If you want to write this down in terms of a classical field theory, with the field $\psi$ evolving as $$\partial_t \psi({\bf r}) = \{\mathcal{H},\psi ({\bf r})\}, $$ the Hamiltonian is given by $$\mathcal{H} = \int\!d^3r \,\psi^*({\bf r})H \psi({\bf r}).$$
Edit:
I define the Poisson bracket to be $$\{ A, B\} = \int\!d^3r\left[\frac{\delta A}{\delta \psi({\bf r})}\frac{\delta B}{\delta \psi^*({\bf r})} -\frac{\delta B}{\delta \psi({\bf r})}\frac{\delta A}{\delta \psi^*({\bf r})} \right]$$ where the derivatives are functional derivatives and we have assumed (as usual) that $\psi$ and $\psi^*$ are independent variables with the defining relations $$ \frac{ \delta \Psi({\bf r})}{\delta \Psi({\bf r}')} = \frac{ \delta \Psi^*({\bf r})}{\delta \Psi^*({\bf r}')} = \delta^3({\bf r}-{\bf r}'), \quad\frac{ \delta \Psi({\bf r})}{\delta \Psi^*({\bf r}')} = \frac{ \delta \Psi^*({\bf r})}{\delta \Psi({\bf r}')} = 0.$$
In my opinion, one cannot rigorously [*] define the bracket. Suppose that you use the Dirac field equation for arriving to the ordinary Lagrangian density
$$ \mathcal{L} = c \bar{\psi} \left( i\hbar \gamma^\mu \frac{\partial}{\partial x^\mu} \right) \psi $$
This is a function of the spinor components $\psi_i$ and their adjoints $\bar{\psi_i}$. The problem begins when you try to obtain the conjugate momentum for the adjoints (the dot denotes time derivative)
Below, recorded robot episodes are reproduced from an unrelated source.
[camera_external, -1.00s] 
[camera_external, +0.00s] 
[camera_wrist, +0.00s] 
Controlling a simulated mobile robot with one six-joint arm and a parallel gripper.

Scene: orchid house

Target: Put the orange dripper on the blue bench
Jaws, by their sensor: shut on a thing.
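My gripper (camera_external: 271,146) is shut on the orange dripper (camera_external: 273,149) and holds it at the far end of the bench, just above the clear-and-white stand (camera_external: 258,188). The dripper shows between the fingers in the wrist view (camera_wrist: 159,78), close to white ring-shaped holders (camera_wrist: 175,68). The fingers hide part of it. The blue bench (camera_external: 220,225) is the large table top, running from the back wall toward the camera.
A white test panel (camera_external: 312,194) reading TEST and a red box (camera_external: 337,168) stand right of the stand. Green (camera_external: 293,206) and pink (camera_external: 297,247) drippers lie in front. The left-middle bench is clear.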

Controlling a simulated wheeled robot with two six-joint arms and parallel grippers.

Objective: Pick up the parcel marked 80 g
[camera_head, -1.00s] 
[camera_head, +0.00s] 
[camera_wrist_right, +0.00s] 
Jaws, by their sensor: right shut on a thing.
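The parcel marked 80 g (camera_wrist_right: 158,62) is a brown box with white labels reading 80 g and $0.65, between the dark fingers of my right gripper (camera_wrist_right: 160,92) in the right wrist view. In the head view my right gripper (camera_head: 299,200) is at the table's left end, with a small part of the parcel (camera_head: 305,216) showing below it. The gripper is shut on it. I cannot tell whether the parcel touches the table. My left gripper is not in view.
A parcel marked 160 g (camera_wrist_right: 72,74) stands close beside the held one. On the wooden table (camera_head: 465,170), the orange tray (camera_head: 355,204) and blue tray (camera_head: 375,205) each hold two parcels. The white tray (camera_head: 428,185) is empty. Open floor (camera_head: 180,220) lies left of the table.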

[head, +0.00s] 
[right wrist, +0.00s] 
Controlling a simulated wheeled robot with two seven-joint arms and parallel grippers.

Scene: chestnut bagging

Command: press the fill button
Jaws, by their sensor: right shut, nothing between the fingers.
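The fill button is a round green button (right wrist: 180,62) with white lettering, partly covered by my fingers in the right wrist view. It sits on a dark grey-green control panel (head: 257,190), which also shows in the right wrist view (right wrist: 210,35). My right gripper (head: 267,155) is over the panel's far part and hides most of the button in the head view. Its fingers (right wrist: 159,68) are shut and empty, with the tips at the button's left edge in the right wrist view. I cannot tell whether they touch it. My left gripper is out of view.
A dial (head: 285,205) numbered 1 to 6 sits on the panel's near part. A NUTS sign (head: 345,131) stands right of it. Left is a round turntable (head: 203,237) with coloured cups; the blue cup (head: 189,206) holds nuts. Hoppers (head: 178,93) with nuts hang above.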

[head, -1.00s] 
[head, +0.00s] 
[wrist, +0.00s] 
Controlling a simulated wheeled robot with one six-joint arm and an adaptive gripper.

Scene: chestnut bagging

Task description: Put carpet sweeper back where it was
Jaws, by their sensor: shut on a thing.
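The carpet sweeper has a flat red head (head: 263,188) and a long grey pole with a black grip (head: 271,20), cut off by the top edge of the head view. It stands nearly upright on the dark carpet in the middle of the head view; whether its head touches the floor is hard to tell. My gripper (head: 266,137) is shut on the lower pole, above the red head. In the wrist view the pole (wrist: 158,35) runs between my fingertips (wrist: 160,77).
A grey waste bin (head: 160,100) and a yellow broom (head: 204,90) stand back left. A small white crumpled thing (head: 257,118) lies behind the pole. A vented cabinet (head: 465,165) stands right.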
$$\bar{\pi_i} = \frac{\partial \mathcal{L}}{\partial \dot{\bar{\psi_i}}} = 0$$
which implies that not all the canonical variables are independent and not true 'phase-space' structure exists.
You could try to formally define Poisson brackets in the usual fashion,
$$ \{ A, B \} \equiv \sum_i \frac{\partial A}{\partial \psi_i} \frac{\partial B}{\partial \pi_i} - \frac{\partial A}{\partial \pi_i} \frac{\partial B}{\partial \psi_i} + \sum_j \frac{\partial A}{\partial \bar{\psi}_j} \frac{\partial B}{\partial \bar{\pi}_j} - \frac{\partial A}{\partial \bar{\pi}_j} \frac{\partial B}{\partial \bar{\psi}_j} $$
but note that this is only formally valid, because the variables are not all independent. The equations of motion would be written somewhat as
$$ \dot{A} \approx \{ A, \mathcal{H} \} $$
using Dirac weak equality sign, because this is a constrained dynamics. The Hamiltonian density is obtained from
$$ \mathcal{H} \approx \sum_i \pi_i \dot{\psi}_i + \sum_j \bar{\pi}_j \dot{\bar{\psi}}_j - \mathcal{L} $$
Notice that all of this is a quantum treatment. There is not classical spinor theory.
[*] I suppose that all depends on what are you trying to do.